Exercise instructions: Word for word, restate every line of the listing that follows.
####################
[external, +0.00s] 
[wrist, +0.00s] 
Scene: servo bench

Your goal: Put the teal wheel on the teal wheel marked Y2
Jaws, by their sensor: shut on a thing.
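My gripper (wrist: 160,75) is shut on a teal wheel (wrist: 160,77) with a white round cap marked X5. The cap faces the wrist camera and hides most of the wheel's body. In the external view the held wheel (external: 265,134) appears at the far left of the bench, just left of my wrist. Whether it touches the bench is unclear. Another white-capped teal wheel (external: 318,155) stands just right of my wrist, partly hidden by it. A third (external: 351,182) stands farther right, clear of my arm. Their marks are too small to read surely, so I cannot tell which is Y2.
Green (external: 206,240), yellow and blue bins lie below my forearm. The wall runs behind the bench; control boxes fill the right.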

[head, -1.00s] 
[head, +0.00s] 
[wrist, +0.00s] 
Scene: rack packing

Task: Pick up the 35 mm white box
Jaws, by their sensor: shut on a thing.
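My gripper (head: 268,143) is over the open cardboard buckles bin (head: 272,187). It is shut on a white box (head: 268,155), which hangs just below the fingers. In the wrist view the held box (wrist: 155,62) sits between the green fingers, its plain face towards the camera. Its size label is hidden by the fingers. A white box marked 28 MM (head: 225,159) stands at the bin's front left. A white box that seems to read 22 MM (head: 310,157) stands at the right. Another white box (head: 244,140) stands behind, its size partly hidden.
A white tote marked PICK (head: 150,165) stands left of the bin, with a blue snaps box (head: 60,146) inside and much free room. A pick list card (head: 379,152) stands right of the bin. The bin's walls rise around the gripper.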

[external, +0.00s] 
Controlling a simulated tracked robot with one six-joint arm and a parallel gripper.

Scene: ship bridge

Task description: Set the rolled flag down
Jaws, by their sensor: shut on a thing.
####################
Response:
[external, +0.00s] 
[wrist, +0.00s] 
Scene: servo bench

Your goal: Put the teal wheel on the teal wheel marked Y2
Jaws, by their sensor: shut on a thing.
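My gripper (wrist: 160,75) is shut on a teal wheel (wrist: 160,77) with a white round cap marked X5. The cap faces the wrist camera and hides most of the wheel's body. In the external view the held wheel (external: 265,134) appears at the far left of the bench, just left of my wrist. Whether it touches the bench is unclear. Another white-capped teal wheel (external: 318,155) stands just right of my wrist, partly hidden by it. A third (external: 351,182) stands farther right, clear of my arm. Their marks are too small to read surely, so I cannot tell which is Y2.
Green (external: 206,240), yellow and blue bins lie below my forearm. The wall runs behind the bench; control boxes fill the right.

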[head, -1.00s] 
[head, +0.00s] 
[wrist, +0.00s] 
Scene: rack packing

Task: Pick up the 35 mm white box
Jaws, by their sensor: shut on a thing.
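My gripper (head: 268,143) is over the open cardboard buckles bin (head: 272,187). It is shut on a white box (head: 268,155), which hangs just below the fingers. In the wrist view the held box (wrist: 155,62) sits between the green fingers, its plain face towards the camera. Its size label is hidden by the fingers. A white box marked 28 MM (head: 225,159) stands at the bin's front left. A white box that seems to read 22 MM (head: 310,157) stands at the right. Another white box (head: 244,140) stands behind, its size partly hidden.
A white tote marked PICK (head: 150,165) stands left of the bin, with a blue snaps box (head: 60,146) inside and much free room. A pick list card (head: 379,152) stands right of the bin. The bin's walls rise around the gripper.

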[external, +0.00s] 
Controlling a simulated tracked robot with one six-joint arm and a parallel gripper.

Scene: ship bridge

Task description: Set the rolled flag down
Jaws, by their sensor: shut on a thing.

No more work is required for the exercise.